'A game that takes fantasy role playing one step further' claims the cover of Go!'s latest offering. What?! Neither of us claim to be role-playing nuts, but we've seen an awful lot better than this!
You start off a fresh-faced magician with only a few spells and not much power. Fret not though, spells and other interesting goodies can be picked up easily enough throughout the game. There are plenty of monsters on the first level, who again, don't appear to have done anything wrong but must be blasted if the magic man is to proceed to the next stage. The range in hardness from the awfully wimpy Giant Bat to the wickedly bad Vampire. And your object in the first level is to blast the six monsters who guard stolen treasures and then return the treasure to its rightful owner. As a reward the city gives you some food to restore your energy and stamina.
The second level is meant to be a test proving your ability to enter the third level. (Not very imaginative, I know, but I suspect that Go!'s writers were having a bad day!) Here you get to choose which monsters to battle with, and killing one gets you a reward. Rewards can be in the form of another spell or a familiar, (that's a cat or crow, you know the sort of thing), and these can be useful for giving you extra powers or making you invulnerable to certain spells. The major reward is a magical item - and you need three of these to go on to level three. Assuming you survive this arduous task (it isn't the game's difficulty that's the problem it's being able to breathe in the atmosphere of boredom it creates!) then we can stomp (and what a poorly animated stomp it is too), into level three , where you've got to destroy the seven Wizards and their guardian monsters in order of difficulty. If after tackling one of these truly 'ard guys you don't have enough energy to go on, you are awarded some more - what fun!

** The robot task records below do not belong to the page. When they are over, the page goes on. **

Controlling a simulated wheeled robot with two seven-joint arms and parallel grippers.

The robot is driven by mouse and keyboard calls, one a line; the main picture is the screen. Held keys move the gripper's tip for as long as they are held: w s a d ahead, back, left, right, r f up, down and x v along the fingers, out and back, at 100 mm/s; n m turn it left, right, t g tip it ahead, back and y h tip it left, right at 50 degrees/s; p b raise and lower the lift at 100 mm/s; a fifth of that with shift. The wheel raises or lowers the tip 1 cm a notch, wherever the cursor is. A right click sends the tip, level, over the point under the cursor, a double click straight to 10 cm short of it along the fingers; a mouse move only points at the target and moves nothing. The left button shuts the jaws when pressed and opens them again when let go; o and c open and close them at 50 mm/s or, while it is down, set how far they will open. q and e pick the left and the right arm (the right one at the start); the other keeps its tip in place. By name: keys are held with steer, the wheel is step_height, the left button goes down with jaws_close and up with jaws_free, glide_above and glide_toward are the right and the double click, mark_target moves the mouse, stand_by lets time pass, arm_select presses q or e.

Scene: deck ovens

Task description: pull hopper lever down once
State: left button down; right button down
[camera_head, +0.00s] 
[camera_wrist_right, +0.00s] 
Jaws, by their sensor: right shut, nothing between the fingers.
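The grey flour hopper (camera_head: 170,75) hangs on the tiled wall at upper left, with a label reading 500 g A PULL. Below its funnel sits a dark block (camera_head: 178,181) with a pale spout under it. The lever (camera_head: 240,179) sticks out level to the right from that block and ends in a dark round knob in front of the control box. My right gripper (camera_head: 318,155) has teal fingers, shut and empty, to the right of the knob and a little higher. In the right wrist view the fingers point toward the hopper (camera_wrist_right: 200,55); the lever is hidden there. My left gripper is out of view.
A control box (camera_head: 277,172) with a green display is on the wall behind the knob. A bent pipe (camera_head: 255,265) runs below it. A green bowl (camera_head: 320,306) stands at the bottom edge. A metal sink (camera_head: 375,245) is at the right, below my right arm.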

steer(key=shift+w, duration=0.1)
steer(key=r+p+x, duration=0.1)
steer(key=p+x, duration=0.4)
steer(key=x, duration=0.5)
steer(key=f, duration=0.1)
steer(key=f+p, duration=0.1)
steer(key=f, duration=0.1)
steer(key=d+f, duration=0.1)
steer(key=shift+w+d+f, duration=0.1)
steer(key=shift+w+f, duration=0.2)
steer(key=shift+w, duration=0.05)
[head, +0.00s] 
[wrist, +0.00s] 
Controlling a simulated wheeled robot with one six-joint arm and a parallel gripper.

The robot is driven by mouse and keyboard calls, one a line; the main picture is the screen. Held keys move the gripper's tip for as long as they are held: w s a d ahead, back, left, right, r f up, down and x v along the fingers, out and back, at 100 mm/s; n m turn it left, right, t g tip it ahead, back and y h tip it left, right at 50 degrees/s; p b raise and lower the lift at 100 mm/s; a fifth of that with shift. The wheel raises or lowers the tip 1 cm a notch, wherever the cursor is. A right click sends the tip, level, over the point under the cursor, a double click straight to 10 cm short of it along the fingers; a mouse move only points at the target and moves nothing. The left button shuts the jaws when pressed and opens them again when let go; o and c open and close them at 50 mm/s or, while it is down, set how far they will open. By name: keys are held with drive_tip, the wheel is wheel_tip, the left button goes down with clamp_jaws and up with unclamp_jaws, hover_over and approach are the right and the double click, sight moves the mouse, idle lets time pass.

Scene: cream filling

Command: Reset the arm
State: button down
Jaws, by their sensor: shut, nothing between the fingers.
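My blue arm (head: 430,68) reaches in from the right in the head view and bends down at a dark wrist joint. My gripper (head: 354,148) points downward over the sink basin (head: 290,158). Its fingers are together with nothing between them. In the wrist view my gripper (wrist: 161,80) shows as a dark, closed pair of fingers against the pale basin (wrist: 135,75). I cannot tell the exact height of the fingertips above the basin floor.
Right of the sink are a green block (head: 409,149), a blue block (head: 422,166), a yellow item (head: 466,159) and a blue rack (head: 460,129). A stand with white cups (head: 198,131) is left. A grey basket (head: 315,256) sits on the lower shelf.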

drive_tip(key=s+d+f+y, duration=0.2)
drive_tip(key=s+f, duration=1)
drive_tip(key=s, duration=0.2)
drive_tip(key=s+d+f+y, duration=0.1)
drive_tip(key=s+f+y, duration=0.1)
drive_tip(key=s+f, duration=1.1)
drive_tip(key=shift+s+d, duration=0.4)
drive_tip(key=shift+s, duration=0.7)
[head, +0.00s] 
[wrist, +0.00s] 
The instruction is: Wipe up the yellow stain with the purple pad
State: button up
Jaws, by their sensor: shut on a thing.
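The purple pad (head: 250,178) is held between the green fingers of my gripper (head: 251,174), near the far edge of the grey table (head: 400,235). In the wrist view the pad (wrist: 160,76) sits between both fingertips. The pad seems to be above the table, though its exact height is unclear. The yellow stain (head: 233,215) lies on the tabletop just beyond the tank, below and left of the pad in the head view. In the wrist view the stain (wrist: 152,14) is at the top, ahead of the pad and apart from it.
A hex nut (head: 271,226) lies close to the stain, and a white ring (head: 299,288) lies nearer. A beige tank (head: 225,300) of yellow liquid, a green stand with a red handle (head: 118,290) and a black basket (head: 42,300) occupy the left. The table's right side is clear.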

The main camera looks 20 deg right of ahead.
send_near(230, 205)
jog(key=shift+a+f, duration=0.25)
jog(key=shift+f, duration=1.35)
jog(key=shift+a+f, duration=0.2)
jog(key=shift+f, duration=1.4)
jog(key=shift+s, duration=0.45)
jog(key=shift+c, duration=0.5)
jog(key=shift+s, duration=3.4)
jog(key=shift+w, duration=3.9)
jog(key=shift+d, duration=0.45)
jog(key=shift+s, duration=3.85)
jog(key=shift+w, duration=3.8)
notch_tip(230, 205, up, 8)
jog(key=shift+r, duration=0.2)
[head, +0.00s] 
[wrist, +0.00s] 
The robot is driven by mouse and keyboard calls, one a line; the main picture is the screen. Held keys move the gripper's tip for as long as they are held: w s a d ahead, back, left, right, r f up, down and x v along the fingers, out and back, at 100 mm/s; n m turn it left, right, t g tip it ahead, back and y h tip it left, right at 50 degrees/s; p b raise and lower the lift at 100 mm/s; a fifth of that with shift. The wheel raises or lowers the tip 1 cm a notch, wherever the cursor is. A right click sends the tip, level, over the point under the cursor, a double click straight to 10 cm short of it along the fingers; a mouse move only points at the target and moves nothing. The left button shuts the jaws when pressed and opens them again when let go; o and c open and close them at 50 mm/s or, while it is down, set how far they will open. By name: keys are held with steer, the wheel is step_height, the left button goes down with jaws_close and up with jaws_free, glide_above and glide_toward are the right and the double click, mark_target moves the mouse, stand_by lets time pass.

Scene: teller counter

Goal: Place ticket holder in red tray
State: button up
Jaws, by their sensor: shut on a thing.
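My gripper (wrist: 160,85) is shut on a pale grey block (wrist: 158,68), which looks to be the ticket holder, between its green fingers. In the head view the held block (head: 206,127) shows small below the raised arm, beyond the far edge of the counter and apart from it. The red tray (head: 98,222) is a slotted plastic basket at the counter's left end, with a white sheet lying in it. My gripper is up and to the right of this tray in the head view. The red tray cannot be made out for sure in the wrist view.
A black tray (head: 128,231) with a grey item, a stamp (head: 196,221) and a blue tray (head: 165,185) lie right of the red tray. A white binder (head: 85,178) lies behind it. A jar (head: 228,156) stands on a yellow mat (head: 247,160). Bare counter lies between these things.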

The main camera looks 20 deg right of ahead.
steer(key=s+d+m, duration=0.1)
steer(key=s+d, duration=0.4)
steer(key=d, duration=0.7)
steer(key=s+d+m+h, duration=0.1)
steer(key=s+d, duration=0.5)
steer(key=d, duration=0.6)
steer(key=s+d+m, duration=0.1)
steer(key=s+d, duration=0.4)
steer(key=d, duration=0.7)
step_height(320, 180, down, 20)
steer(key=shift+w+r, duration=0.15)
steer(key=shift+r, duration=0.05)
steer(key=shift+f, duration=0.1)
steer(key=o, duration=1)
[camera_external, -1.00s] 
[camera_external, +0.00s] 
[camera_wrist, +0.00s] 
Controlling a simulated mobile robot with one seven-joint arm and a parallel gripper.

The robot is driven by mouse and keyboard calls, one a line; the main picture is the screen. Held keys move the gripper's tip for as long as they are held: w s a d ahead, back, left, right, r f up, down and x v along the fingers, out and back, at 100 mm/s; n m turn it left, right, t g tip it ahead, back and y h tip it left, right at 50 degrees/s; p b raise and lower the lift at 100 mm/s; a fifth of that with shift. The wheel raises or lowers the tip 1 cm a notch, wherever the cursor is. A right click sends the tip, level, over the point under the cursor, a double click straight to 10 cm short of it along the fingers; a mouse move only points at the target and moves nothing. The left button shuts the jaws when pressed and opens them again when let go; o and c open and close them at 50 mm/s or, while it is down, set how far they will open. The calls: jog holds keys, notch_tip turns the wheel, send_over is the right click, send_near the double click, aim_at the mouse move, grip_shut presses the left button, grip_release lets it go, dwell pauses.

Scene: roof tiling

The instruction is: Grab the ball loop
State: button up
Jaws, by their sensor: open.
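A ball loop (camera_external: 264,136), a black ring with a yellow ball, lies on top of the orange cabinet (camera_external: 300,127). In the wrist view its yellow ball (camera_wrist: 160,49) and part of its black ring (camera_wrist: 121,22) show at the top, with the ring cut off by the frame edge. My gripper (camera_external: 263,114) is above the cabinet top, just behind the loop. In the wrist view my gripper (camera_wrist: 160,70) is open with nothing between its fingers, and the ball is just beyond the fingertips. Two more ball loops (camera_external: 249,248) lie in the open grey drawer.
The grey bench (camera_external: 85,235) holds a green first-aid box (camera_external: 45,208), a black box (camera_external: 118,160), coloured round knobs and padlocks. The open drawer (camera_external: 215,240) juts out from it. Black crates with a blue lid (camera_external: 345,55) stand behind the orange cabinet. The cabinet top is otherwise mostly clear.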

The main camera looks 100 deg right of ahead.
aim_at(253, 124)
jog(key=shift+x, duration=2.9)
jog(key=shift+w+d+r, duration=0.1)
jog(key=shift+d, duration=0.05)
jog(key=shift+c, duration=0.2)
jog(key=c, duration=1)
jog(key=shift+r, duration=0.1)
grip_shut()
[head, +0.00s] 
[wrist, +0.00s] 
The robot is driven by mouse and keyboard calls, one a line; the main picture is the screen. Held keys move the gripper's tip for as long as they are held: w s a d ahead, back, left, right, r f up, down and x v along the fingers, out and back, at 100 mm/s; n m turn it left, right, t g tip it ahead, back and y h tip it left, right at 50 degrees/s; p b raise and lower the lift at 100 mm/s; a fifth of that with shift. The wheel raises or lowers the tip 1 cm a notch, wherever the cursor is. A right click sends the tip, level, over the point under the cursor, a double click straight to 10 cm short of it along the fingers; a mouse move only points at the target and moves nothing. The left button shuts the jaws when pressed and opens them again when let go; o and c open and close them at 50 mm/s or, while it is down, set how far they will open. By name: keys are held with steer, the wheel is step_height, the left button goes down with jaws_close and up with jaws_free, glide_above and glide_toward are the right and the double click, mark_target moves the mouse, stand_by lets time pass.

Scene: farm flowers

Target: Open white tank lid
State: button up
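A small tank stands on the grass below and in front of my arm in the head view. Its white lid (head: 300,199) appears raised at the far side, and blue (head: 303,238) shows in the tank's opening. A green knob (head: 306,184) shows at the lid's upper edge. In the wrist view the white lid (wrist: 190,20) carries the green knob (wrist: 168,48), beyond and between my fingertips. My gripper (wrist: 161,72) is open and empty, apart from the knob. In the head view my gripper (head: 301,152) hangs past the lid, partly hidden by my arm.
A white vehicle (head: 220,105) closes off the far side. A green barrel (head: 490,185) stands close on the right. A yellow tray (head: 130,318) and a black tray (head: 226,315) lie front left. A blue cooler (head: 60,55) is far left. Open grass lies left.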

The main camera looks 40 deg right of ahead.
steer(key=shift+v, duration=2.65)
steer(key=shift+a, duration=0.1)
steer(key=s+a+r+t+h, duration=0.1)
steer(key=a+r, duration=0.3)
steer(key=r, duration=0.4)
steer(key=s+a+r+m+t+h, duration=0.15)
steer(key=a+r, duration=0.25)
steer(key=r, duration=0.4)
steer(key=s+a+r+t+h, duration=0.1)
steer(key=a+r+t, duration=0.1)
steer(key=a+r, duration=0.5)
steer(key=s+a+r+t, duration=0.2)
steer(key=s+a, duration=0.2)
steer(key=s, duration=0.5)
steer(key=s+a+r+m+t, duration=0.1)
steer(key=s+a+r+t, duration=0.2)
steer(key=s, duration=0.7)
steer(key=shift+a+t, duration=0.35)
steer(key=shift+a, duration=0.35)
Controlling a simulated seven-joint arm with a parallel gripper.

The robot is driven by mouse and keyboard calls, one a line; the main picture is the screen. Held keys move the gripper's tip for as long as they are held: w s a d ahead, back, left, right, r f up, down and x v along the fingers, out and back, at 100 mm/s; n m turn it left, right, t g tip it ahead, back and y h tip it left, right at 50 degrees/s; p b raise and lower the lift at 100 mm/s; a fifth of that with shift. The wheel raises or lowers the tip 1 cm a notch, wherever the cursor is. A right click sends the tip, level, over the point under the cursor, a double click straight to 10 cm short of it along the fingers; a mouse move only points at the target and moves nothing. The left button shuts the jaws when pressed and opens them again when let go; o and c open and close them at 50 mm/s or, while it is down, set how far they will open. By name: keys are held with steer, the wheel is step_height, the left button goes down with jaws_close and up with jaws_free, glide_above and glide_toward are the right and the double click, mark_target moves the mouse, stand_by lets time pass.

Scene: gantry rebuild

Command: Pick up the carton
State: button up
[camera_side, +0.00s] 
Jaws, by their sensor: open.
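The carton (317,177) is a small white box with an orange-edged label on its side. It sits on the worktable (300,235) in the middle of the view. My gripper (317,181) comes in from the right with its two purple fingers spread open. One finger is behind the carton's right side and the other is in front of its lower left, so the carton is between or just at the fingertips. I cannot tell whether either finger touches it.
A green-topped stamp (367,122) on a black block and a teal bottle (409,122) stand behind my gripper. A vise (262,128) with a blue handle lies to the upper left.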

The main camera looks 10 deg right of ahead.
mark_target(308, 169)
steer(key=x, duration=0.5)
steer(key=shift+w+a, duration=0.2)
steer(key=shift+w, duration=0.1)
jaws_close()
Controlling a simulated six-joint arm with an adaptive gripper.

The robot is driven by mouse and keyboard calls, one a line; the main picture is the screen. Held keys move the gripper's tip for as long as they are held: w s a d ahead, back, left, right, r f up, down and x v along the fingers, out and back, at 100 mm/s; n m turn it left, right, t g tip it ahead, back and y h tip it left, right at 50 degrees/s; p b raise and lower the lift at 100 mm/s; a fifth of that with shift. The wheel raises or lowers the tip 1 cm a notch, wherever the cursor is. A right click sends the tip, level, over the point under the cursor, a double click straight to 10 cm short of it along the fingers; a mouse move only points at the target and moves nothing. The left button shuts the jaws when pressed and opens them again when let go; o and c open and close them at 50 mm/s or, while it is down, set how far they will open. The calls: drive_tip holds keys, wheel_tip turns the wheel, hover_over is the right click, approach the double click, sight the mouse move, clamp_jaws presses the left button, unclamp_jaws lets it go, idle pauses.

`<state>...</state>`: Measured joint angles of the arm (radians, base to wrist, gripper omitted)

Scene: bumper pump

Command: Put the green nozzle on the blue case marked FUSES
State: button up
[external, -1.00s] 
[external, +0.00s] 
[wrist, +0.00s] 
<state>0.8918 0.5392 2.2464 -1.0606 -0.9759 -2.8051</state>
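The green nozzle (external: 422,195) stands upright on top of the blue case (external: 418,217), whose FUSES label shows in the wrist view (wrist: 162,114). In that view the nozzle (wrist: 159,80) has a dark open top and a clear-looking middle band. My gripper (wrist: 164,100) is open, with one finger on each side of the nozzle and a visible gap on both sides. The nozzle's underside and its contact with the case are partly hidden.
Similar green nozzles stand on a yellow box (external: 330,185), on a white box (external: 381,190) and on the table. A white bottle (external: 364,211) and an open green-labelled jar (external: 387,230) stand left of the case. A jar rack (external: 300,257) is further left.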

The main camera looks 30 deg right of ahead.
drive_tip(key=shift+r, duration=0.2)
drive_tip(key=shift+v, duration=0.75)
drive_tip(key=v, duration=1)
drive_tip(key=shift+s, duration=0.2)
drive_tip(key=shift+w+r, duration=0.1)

You may have gathered that we're not too keen on Wizard Warz. That's putting it mildly: it's rubbish!
Strategy games are fine when they do involve strategy, but this relies far too much on 'arcade type action' which simply isn't fast enough to handle enjoyably. The graphics are very poor indeed - the playing area involves character scrolling which shouldn't have emerged from the dark ages.
At full Go! price Wizard Warz is nothing short of a rip-off. It has to be one of the least fun pieces of programming we've had the misfortune to play in months.
Glad to see Go! are maintaining their standards... Bad news, don't buy it.